The following plots show the eigenfunctions of the first 4 components across time. For example, the eigenfunction associated to the first principal component (0.535) reveals the overall trend, which is dominated by a seasonal increase of CCD index, more pronounced in autumn-winters 2000-01, 2002-03, 2015-16 and 2019-20. Stations with high positive scores in this component will show especially above-average CCD index values in those periods.
Are curves spatially correlated? i.e., do curves of neighbor stations tend to be more similar than curves from stations further apart? The semi-variogram below says yes, illustrating a clear spatial correlation.
An exponential model with the following estimated parameters was fitted to trace-variogram results:
The estimated parameters suggest that spatial correlation is present up to 80 km, but only part of that variability (0.42) is spatially correlated.

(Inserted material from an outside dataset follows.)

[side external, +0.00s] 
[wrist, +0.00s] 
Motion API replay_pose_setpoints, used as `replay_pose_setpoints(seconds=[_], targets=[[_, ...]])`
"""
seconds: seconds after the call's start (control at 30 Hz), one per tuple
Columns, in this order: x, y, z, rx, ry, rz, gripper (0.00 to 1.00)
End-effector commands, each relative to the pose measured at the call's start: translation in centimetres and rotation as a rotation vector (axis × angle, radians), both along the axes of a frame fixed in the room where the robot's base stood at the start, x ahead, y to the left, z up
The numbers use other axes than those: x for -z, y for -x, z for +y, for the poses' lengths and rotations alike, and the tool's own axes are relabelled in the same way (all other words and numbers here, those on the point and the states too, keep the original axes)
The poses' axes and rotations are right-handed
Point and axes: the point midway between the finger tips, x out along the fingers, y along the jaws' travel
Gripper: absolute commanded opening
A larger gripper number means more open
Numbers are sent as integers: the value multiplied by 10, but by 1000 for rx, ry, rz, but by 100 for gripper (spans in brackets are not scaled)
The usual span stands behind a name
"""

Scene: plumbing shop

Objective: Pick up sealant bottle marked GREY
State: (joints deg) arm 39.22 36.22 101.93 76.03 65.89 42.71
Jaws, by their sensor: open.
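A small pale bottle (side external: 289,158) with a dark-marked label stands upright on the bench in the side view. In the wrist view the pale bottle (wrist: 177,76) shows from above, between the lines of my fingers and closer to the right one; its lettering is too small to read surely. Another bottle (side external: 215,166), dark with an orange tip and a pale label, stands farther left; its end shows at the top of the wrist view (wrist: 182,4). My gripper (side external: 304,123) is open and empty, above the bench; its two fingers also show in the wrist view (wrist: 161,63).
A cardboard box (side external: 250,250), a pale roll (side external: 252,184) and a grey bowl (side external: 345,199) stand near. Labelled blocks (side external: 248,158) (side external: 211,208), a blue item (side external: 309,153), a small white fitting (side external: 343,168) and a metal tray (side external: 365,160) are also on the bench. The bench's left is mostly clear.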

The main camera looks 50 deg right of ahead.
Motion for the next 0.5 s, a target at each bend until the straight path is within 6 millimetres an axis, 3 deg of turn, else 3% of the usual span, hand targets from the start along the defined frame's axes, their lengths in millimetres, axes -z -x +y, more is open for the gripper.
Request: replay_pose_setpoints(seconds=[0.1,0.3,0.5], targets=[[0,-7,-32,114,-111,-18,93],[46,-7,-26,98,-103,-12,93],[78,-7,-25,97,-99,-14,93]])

Using the functional principal component results we cluster the stations in groups (based on their curve dissimilarities). With this aim, a hierarchical clustering (HC) technique is used. HC computes a dissimilarity matrix, based on the dissimilarity between station curves, that is used to cluster the stations into homogeneous groups. Here we explicitly add the fitted spatial correlation model (semi-variogram) to weight the dissimilarity matrix (so more weight is given to dissimilarities between curves when stations are closer to each other). The number of clusters is set by the user. Here we set 4 clusters (with the agglomeration method ‘Ward D2’).
The spatial pattern of resulting classification follow the patterns of major landscape features in south region of Portugal (dryer south and inland, more humid in the north and coastland parts).
Next plot looks into the curves by cluster. The black line, illustrated in all plots, refers to the overall median curve. Distinct patterns of CCD index curves are visible across clusters. For example a clear above-average CCD index is illustrated by the stations of cluster 4 across the 31-year period.
The relevance of each station in the different types of variability found is assessed through their functional scores in each component. Here we see their scores, by cluster, in cartesian planes formed by pairs of functional components 1, 2, 3 and 4.